Thernstrom's research effort was gargantuan. Information from city directories, the U.S. Census, old tax records, among other sources was analyzed by computer. Where the mass of information was too great to be considered as a whole, he considered random samples of Boston residents and closely studied their careers and those of their children. The result is eminently readable, but also imparts an aura of impartiality that is missing from most non-quantitative social histories. Judgments concerning the fairness of social systems may vary considerably, but the degree of social mobility in a community is quantifiable. Thernstrom has made a large contribution toward determining the extent of that mobility in Boston.

Much of The Other Bostonians is devoted to discovering why social mobility is greater among some groups than among others. Although children of white-collar parents are much more likely to be upwardly mobile than are those from blue-collar families, social origin alone was insufficient to explain the social mobility apparent in Thernstrom's statistics.

ONE GROUP which had trouble adjusting to the social system of Boston and which played a prominent role in that system was foreign immigrants. Three-quarters of all Boston residents in the first decade of this century were either foreign-born or had foreign-born parents. They were much less likely to be upwardly mobile than were native Americans, even those Americans who had emigrated to Boston from rural areas of New England.

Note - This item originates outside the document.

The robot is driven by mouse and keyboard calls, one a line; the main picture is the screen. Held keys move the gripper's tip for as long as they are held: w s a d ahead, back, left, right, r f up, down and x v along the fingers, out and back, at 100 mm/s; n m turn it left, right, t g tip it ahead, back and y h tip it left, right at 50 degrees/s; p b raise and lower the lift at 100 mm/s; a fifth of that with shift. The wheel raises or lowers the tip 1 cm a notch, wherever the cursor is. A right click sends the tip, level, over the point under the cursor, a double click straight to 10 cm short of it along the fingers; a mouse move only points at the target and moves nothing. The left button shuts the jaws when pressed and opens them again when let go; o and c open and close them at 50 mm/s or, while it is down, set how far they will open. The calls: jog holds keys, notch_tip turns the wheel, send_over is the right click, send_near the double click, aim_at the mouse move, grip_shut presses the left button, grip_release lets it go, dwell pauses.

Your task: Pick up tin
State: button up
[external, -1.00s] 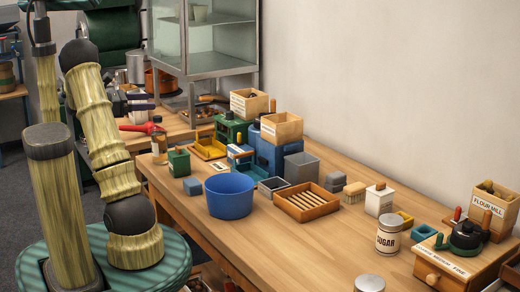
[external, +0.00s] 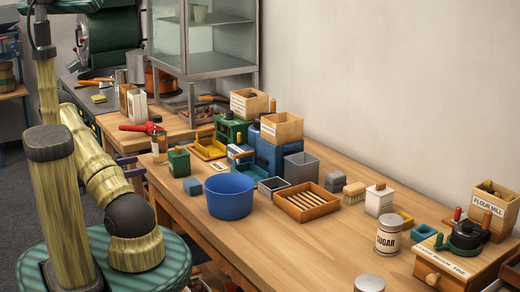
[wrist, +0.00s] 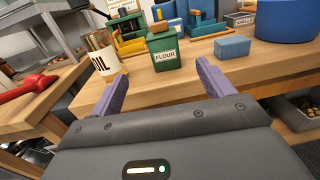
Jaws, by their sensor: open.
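Several tin-like containers stand on the wooden table. A green box labelled FLOUR (wrist: 166,52) stands upright near the table's left edge; it also shows in the external view (external: 179,163). A pale container labelled OIL (wrist: 104,58) stands to its left. A round cream tin labelled SUGAR (external: 389,238) stands at the right in the external view. My gripper (wrist: 160,72) is open and empty, its purple fingers spread. In the wrist view the FLOUR box is ahead, between the fingertips and beyond them. In the external view my gripper (external: 130,167) is partly hidden by my arm, off the table's left edge.
A blue block (wrist: 232,47) sits right of the FLOUR box, with a big blue tub (external: 229,198) farther right. A red-handled object (external: 137,127) lies on the side table at the left. Coloured boxes and machines crowd the back. The table's front middle is clear.

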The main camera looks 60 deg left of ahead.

While the difficulties faced by most foreign immigrants and their descendants lessened in time, certain ethnic groups were much less able than others to adapt to Boston, and found themselves stuck at the bottom of the economic ladder. The Irish and the Italians were distinctly less upwardly mobile than other immigrant groups. On the other hand, 75 per cent of all second-generation Russian-Americans--many of whom were Jewish--finished their careers in white collar jobs.

Thernstrom discounted actual and structural discrimination as a major cause of low upward mobility among certain ethnic groups, because discrimination was generally experienced equally by most ethnic groups, and only some of the groups lacked upward mobility.

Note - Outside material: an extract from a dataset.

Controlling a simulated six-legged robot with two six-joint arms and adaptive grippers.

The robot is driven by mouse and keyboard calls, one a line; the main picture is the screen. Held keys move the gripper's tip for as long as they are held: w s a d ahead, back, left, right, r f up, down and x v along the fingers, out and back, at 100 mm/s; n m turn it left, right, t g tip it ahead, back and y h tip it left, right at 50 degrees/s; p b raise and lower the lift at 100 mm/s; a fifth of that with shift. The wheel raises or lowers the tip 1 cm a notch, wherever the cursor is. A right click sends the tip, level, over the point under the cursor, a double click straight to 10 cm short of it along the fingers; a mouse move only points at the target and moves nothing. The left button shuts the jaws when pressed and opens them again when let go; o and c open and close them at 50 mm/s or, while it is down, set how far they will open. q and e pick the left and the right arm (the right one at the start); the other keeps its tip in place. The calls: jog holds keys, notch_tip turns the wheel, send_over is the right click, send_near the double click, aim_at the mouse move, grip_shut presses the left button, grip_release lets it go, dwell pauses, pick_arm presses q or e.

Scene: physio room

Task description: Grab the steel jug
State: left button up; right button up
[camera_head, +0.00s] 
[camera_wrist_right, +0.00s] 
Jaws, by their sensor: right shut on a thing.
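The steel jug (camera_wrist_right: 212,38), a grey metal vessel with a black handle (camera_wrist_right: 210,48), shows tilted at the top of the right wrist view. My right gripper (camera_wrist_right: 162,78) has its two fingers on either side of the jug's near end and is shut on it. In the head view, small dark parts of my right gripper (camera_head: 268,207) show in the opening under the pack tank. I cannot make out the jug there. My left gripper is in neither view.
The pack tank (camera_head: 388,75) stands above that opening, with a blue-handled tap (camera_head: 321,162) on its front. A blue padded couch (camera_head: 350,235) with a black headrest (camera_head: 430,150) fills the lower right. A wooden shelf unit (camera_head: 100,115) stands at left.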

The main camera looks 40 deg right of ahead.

Similarly, while rural backgrounds may have hindered Irishmen in their attempts to adjust to urban life, migrants from rural America had little difficulty adjusting. And the Irish at least had the advantage over other European groups of not having to adjust to a new language. What is more, many second-generation immigrants in Boston also had low upward mobility, and they grew up in an urban environment. Also, Thernstrom demonstrates that the degree of upward mobility within an ethnic group is unrelated to the extent that the group is segregated from the rest of society.

Although successful at pointing out weaknesses in others' theories concerning upward mobility among ethnic groups. Thernstrom is less successful at suggesting alternative theories. He contends that some aspect of Irish culture or Roman Catholic doctrine discourages Irishmen from striving to achieve material success and from investing in their children's education. Yet, as Thernstrom admits, such a theory explains little. Instead of looking for the reasons Irishmen held these values, the theory uses the fact that the Irish moved up the occupational scale less rapidly than other groups as "proof" simply that they did hold to such principles.

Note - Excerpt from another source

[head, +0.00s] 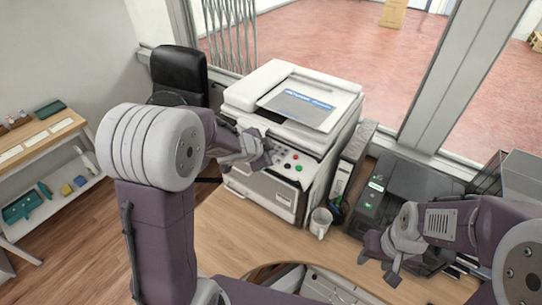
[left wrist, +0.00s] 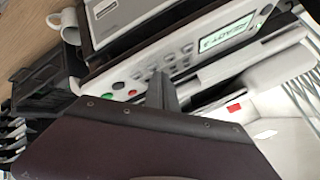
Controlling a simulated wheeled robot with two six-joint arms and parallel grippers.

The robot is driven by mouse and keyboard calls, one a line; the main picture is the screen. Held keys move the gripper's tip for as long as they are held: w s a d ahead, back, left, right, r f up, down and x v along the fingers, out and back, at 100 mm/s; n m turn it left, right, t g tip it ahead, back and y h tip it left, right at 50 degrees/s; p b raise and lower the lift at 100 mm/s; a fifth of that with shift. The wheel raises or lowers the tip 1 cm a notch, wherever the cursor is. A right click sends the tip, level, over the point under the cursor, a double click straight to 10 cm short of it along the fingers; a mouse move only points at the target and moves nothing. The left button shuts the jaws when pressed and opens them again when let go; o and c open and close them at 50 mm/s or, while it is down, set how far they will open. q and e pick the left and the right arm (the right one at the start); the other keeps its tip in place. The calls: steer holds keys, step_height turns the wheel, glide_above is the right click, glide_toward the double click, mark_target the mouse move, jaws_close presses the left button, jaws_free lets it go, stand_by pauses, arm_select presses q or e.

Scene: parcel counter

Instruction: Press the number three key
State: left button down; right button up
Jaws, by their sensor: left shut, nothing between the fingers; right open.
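A white copier (head: 300,100) stands on the counter, with a control panel along its front edge. The panel (left wrist: 140,78) shows in the left wrist view with small grey keys, a red button (left wrist: 133,93), a green button (left wrist: 116,85) and a lit green display (left wrist: 226,36) that reads READY and a character. I cannot read the key labels, so I cannot tell which is the three key. My left gripper (head: 262,158) is shut and empty at the panel. Its fingertips (left wrist: 160,92) overlap the keys in the wrist view; contact is unclear. My right gripper (head: 385,256) is open and empty above the counter.
A white mug (head: 320,222) stands in front of the copier. A dark printer (head: 395,190) is to the right. A black chair (head: 178,72) is behind left. The wooden counter (head: 240,225) is bare in front of the copier.

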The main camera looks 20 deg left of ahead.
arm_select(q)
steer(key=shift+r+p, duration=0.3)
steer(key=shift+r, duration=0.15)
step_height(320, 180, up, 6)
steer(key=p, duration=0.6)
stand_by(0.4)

THERNSTROM'S LONGEST chapter deals the social mobility of blacks in Boston. Although blacks first began coming to Boston in large numbers after the Civil War, they were confined almost exclusively to unskilled service jobs until 1940, when their upward mobility began to increase slightly.

Thernstrom criticizes most current theories of the lack of social mobility. His study showed that blacks with urban backgrounds fared no better than those with rural backgrounds; blacks on the average received at least as many years of education as more-successful immigrant groups; many ethnic groups were more segregated from the rest of society than were blacks; and black families until quite recently rarely fit Daniel Moynihan's matriarchal stereotype. He concludes that low social mobility among blacks resulted partially from "the nature of black culture," but mostly from discrimination.

Thernstrom's argument becomes most shaky when he concludes that Boston, although unique in its age and distance from the frontier, is similar to the vast majority of American cities in its degree of social mobility. He claims that the similar occupational structures in most American cities, plus the great fluidity of the national population throughout the last century have resulted in uniform rates of social mobility.

The ethnic mixes of major American cities vary considerably, so it seems somewhat dubious to argue that rates of social mobility are uniform in all cities, at the same time that one studies varying rates of social mobility among different ethnic groups. Unfortunately, very little research of the type attempted by Thernstrom has ever been done in other cities. Social history is indebted to Thernstrom for his groundbreaking effort in the study of American social mobility; future studies should determine whether or not his optimistic conclusions concerning upward mobility of lower economic classes apply nation-wide.